**SET EXERCISE:**
Starting at the line that contains "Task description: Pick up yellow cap" and stopping at the line that contains "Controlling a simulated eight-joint", copy every line exactly, both ends included, without the pictures.

Manipulation episode records:
• • • • •
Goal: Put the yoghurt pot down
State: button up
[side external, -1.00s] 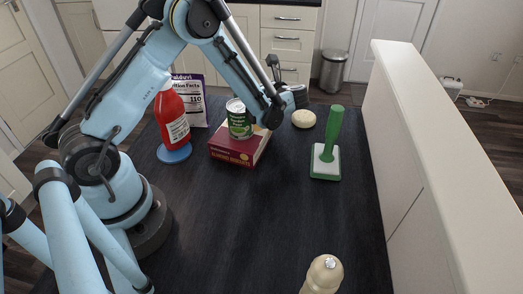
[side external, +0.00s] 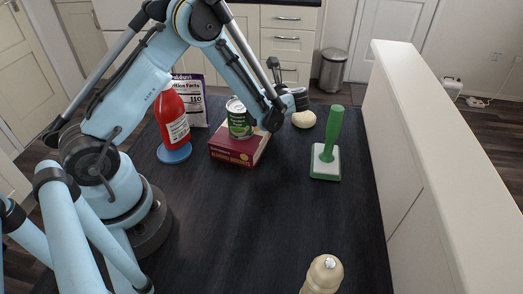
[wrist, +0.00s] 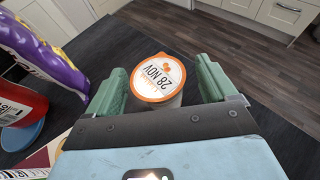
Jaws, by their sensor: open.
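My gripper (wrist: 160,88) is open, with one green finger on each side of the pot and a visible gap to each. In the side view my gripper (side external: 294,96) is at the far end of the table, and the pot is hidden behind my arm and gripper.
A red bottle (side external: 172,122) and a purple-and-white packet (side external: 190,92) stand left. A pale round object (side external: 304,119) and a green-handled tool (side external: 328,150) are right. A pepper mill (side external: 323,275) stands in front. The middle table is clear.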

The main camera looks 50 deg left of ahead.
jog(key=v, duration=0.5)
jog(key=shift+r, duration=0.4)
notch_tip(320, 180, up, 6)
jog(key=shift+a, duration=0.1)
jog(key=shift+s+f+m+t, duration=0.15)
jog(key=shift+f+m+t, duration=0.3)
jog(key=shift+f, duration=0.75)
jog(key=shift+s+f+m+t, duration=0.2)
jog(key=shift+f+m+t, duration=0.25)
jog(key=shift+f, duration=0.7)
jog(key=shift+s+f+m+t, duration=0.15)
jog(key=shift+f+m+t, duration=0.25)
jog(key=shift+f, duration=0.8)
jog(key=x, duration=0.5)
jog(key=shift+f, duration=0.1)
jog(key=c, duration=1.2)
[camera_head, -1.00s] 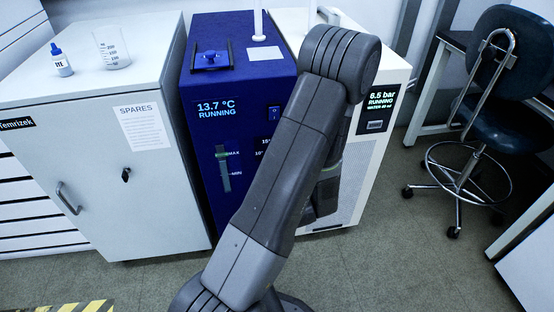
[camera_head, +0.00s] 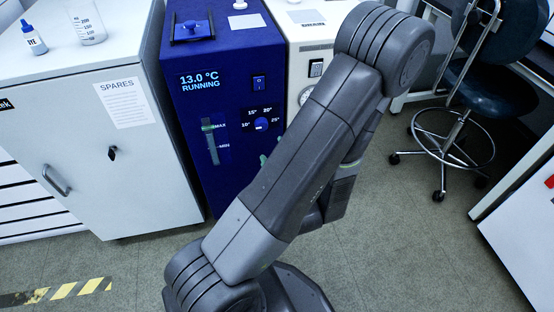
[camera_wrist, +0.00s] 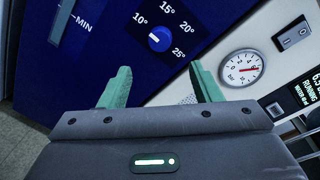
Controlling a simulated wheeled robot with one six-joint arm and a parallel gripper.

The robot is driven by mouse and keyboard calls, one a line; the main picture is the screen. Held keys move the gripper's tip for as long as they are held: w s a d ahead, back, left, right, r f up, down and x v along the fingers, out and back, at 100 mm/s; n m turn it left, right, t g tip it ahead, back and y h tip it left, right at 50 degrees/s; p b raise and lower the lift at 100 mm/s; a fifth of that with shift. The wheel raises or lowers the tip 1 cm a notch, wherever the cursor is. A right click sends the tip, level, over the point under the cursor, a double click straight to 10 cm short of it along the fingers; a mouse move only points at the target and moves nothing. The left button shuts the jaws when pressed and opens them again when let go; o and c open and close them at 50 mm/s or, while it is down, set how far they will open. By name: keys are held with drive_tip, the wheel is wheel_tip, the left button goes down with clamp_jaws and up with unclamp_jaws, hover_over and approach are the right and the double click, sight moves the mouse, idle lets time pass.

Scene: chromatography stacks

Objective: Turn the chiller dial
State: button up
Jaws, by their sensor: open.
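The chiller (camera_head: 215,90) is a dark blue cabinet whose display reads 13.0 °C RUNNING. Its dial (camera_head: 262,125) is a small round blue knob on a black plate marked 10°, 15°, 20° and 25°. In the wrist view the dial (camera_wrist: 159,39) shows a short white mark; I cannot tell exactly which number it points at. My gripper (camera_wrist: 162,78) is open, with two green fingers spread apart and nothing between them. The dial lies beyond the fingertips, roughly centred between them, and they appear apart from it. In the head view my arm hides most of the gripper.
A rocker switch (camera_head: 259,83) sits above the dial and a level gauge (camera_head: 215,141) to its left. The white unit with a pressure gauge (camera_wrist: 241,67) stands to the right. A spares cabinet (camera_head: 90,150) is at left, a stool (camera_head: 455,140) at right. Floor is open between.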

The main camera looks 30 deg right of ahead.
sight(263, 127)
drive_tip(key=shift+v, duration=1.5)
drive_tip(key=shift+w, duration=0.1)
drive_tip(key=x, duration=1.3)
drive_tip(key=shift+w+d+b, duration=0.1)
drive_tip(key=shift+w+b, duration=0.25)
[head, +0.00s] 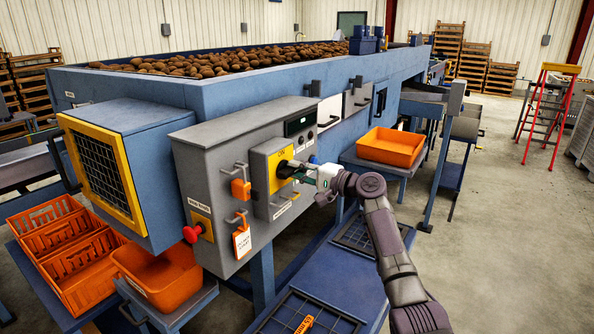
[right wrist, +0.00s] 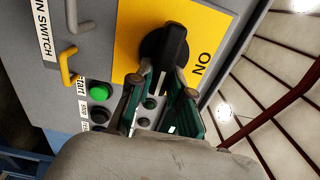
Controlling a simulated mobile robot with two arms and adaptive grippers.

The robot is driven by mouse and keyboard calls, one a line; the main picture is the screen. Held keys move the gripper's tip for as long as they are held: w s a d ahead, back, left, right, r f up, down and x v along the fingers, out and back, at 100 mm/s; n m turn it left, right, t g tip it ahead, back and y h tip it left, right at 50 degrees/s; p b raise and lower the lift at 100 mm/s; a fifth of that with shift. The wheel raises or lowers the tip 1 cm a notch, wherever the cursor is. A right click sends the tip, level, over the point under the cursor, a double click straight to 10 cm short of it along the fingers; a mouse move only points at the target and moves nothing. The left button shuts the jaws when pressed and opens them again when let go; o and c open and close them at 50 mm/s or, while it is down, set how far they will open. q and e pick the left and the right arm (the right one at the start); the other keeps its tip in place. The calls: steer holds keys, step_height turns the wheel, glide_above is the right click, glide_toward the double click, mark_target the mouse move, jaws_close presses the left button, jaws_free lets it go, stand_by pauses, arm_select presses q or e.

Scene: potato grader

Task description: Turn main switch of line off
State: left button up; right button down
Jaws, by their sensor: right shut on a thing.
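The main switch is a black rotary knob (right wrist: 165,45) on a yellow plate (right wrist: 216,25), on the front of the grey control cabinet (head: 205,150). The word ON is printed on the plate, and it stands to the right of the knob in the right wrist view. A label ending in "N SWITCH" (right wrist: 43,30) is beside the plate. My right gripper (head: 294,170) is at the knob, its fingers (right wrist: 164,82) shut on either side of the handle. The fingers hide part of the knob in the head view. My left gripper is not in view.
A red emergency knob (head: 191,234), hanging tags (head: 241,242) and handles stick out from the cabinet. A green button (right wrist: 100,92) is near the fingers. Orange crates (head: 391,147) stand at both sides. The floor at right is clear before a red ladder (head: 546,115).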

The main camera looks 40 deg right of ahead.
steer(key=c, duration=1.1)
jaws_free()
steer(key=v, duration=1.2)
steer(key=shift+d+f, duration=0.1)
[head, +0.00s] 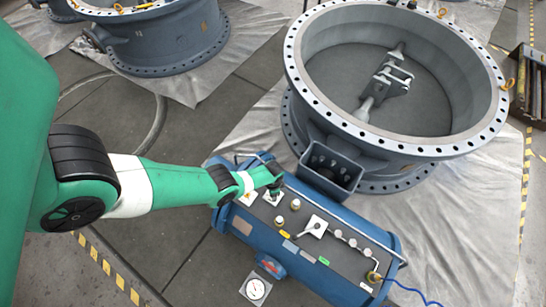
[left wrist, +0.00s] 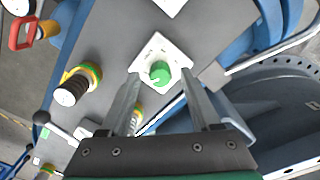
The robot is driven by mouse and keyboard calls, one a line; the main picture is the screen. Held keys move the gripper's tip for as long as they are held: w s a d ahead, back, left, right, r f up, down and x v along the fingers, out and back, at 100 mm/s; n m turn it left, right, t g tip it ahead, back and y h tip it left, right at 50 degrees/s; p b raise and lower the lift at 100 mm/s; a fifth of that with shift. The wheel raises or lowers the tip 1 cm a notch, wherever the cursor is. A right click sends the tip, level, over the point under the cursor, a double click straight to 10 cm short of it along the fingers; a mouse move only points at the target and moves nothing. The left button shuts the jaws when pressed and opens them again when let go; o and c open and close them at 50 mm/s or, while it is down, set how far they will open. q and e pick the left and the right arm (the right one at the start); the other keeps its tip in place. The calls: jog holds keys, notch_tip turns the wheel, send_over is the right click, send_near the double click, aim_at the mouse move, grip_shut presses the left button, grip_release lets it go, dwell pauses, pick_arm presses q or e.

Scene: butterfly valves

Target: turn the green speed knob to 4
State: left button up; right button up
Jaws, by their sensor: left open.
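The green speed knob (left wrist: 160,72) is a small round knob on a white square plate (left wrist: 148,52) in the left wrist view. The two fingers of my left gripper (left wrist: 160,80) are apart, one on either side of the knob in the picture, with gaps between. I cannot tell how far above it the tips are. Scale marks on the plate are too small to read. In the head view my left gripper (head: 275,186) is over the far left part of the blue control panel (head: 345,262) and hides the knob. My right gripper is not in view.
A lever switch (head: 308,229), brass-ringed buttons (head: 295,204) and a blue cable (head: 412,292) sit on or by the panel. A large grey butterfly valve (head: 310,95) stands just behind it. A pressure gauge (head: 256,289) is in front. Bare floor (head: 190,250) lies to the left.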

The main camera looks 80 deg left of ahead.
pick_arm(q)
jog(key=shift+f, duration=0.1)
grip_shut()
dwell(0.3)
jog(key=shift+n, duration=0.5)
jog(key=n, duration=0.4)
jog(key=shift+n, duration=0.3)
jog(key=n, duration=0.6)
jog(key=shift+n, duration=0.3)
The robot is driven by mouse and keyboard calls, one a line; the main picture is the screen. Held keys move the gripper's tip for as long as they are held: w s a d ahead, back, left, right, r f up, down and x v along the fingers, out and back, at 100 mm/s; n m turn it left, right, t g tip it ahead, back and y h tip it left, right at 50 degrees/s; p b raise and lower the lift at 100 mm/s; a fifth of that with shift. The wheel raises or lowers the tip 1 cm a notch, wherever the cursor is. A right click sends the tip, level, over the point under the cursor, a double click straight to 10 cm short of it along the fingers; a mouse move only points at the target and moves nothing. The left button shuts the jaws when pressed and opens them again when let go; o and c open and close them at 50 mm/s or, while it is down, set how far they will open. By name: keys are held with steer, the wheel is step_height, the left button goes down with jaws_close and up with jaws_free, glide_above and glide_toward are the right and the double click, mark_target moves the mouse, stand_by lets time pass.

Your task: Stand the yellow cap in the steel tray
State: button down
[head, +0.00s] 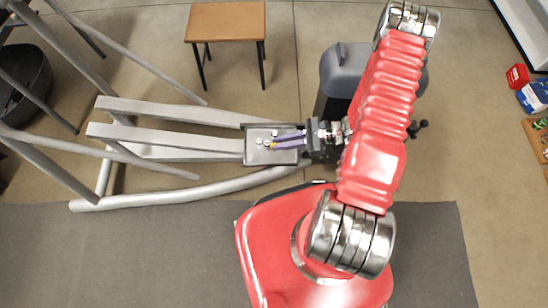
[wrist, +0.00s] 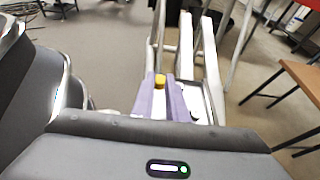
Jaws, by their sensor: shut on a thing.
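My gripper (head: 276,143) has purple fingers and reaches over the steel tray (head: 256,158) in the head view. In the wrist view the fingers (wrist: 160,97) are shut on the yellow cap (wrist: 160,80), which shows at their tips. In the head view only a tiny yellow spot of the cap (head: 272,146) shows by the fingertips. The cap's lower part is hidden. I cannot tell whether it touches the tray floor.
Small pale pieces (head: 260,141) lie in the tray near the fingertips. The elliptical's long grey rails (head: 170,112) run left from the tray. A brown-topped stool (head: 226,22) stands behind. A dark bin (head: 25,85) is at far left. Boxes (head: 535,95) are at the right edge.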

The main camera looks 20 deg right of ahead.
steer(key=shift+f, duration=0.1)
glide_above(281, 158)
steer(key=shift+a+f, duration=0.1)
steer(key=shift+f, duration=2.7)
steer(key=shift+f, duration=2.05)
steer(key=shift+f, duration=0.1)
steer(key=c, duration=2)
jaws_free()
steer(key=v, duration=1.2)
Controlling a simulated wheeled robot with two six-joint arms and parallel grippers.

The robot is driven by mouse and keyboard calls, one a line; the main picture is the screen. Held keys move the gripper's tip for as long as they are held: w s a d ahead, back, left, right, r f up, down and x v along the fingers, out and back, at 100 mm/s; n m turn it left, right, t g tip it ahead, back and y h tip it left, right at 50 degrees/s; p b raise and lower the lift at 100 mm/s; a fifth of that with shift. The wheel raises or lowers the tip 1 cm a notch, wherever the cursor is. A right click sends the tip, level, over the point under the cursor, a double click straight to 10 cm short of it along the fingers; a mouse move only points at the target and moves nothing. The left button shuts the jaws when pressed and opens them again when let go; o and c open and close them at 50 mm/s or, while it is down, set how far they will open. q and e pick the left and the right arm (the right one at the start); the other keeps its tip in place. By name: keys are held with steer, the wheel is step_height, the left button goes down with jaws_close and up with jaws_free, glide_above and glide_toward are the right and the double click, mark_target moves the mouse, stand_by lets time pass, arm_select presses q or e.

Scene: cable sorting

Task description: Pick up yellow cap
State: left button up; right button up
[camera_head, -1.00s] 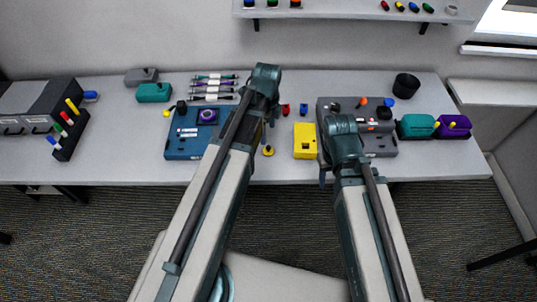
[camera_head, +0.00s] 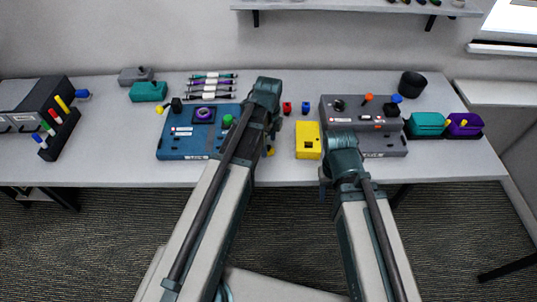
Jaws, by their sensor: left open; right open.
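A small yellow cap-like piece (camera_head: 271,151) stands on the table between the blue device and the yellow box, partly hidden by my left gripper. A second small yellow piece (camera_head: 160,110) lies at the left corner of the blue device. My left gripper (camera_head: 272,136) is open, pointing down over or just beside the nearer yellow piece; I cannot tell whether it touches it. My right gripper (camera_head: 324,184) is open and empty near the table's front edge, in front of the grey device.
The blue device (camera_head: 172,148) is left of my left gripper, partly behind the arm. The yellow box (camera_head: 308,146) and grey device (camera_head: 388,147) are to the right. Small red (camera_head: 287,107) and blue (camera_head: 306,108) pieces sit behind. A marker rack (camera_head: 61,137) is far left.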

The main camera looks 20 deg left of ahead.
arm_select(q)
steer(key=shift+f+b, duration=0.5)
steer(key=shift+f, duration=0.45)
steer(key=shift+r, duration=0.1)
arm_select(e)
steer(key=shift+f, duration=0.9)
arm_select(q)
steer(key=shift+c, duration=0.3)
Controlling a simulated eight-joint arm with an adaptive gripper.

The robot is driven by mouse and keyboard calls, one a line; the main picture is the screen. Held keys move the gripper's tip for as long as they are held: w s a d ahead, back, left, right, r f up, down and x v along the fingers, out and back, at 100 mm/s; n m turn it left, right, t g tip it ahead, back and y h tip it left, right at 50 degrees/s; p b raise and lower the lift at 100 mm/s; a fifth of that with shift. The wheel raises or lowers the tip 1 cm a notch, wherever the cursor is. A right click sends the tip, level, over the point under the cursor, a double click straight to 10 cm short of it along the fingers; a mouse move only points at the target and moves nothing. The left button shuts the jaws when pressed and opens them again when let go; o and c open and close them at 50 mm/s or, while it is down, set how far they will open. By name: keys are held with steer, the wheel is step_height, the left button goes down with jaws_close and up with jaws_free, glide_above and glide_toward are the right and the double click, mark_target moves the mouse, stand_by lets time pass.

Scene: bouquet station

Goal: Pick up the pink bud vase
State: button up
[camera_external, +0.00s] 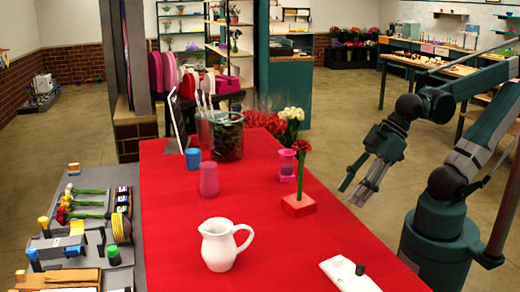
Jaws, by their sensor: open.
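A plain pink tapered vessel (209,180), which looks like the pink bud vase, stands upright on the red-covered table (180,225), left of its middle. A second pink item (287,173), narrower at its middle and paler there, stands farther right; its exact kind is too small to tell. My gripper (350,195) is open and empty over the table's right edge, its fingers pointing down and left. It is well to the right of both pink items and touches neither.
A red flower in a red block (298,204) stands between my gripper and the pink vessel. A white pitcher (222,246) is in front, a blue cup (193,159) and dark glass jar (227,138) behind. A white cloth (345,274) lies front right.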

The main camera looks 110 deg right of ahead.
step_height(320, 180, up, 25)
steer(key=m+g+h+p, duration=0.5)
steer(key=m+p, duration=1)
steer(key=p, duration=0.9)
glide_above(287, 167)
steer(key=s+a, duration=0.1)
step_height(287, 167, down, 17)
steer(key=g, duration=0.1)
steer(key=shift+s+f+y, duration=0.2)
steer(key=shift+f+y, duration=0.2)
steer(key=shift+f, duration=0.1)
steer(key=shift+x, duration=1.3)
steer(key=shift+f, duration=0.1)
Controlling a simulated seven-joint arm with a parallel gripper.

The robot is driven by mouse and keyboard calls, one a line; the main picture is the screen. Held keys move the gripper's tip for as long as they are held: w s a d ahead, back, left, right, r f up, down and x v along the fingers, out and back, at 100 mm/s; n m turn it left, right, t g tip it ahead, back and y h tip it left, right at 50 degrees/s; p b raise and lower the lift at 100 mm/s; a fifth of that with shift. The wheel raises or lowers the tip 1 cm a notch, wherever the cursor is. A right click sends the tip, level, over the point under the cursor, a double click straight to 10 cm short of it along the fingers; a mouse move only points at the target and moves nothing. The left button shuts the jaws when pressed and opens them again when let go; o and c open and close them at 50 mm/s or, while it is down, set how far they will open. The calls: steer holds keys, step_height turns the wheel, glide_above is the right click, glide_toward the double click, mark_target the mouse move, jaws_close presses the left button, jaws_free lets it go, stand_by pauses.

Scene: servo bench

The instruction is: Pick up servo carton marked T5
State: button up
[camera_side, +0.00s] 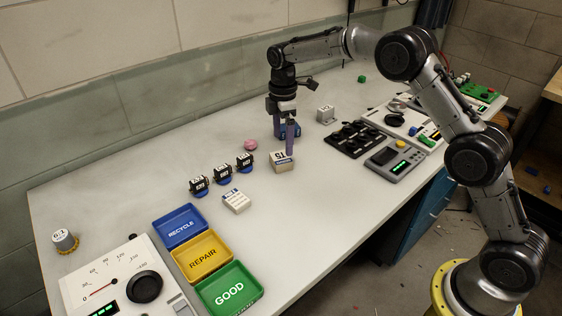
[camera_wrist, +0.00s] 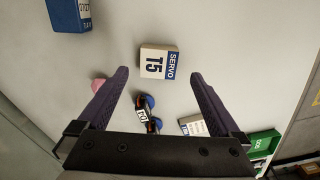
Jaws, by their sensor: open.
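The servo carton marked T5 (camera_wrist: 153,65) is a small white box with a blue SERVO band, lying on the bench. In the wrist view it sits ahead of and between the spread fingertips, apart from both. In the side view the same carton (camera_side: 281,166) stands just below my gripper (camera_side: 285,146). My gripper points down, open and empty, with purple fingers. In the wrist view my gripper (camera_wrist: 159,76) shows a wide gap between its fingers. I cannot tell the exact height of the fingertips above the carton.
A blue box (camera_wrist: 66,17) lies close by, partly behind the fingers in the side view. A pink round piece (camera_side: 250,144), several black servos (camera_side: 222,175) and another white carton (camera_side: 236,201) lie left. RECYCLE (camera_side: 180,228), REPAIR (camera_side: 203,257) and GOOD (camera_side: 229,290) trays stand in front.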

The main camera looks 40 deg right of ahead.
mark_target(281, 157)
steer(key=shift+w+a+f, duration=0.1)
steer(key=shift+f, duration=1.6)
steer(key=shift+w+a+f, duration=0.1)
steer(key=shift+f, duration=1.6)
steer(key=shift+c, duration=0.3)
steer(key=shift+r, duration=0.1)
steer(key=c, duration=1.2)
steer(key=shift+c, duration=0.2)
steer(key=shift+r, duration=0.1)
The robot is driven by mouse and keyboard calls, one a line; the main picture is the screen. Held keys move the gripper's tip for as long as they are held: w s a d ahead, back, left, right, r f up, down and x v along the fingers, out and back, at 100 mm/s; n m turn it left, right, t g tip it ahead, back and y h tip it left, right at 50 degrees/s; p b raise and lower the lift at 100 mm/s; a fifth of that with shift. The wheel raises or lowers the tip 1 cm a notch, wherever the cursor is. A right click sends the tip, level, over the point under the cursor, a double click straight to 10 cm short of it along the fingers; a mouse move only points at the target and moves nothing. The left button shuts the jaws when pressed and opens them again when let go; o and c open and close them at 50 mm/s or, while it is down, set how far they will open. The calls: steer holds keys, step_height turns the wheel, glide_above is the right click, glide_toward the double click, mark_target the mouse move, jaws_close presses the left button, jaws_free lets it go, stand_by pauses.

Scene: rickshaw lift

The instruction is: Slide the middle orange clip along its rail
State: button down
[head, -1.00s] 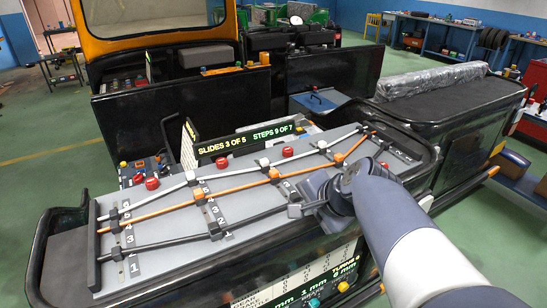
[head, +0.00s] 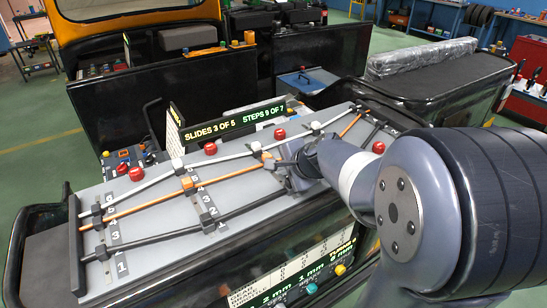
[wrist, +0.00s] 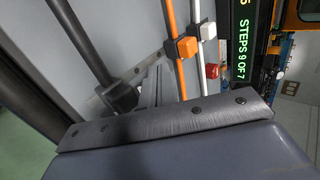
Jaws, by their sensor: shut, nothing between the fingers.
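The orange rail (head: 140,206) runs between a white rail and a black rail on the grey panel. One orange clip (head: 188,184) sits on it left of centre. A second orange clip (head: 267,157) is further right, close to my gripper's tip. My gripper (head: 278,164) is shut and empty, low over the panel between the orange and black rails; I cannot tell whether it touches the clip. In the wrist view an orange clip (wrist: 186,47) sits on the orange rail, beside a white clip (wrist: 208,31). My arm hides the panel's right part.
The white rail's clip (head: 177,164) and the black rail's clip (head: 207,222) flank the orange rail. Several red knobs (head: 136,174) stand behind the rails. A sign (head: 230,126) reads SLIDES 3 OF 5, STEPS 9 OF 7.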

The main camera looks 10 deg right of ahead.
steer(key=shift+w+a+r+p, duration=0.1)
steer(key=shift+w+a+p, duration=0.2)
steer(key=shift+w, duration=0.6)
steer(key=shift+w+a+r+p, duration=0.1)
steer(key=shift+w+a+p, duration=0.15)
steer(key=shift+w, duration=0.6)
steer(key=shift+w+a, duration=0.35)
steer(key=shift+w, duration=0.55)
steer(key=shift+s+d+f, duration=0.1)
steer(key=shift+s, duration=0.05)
• • • • •
**SOLUTION:**
Task description: Pick up yellow cap
State: left button up; right button up
[camera_head, -1.00s] 
[camera_head, +0.00s] 
Jaws, by their sensor: left open; right open.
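A small yellow cap-like piece (camera_head: 271,151) stands on the table between the blue device and the yellow box, partly hidden by my left gripper. A second small yellow piece (camera_head: 160,110) lies at the left corner of the blue device. My left gripper (camera_head: 272,136) is open, pointing down over or just beside the nearer yellow piece; I cannot tell whether it touches it. My right gripper (camera_head: 324,184) is open and empty near the table's front edge, in front of the grey device.
The blue device (camera_head: 172,148) is left of my left gripper, partly behind the arm. The yellow box (camera_head: 308,146) and grey device (camera_head: 388,147) are to the right. Small red (camera_head: 287,107) and blue (camera_head: 306,108) pieces sit behind. A marker rack (camera_head: 61,137) is far left.

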The main camera looks 20 deg left of ahead.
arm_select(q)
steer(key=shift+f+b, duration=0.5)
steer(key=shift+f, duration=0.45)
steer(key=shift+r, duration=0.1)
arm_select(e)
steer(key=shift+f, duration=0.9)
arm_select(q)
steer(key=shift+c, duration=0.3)
Controlling a simulated eight-joint arm with an adaptive gripper.

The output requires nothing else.